Gran parte del pubblico  presente forse non sa farsi un uovo fritto ma subisce la moda, perchè di questo si tratta. Per altri è un’aspirazione lavorativa che prevede solo in parte orari impossibili, stress in cucina, caldo soffocante, l’idea è piuttosto quella di diventare divi in tv e nel web magari partecipando a qualche contest.

Per quanto riguarda il trend sembra prevalere il gusto della pasticceria moderna con glasse a specchio coloratissime, forme strane a volte degne di un architetto, stratificazioni di elementi, gusti e consistenze, accostamenti azzardati che son da calibrare molto attentamente. Il risultato deve stupire ed essere piacevole all’occhio molto prima che al palato. Il significato di “appetizing” è un po’ cambiato oppure sacrificabile.

Il concetto di cibo ha subito grossi mutamenti e ha perso il legame con il nutrimento.
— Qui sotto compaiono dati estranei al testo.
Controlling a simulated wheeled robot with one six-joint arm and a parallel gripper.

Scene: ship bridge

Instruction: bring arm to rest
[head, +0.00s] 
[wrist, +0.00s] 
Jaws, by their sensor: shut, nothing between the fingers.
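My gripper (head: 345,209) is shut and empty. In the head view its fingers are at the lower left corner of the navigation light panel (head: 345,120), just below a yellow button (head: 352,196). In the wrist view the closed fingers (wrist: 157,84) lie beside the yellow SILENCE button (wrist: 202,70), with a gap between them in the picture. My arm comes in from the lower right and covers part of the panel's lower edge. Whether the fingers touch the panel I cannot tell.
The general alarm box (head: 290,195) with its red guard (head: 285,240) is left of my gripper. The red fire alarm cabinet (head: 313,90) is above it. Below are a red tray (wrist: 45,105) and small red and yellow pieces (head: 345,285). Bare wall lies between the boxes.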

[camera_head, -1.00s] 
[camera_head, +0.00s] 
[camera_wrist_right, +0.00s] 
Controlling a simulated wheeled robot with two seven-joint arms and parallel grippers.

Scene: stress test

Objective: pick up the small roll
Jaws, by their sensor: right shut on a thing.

Gettonatissimi gli stand di vendita al pubblico di stampi e materiali per la pasticceria. Ovviamente non mi son fatta mancare l’acquisto di stampi da biscotto a forma di fata, farfalla e gatto, fogli di acetato, bocchette e sac-a-poche, un tappetino per macaron, che non mi piacciono nemmeno tanto ma devo provare a farli!

Alle 18, chiusura fiera, siamo rientrate. Le scarpe basse son state essenziali, l’antiacido non mi è servito per fortuna.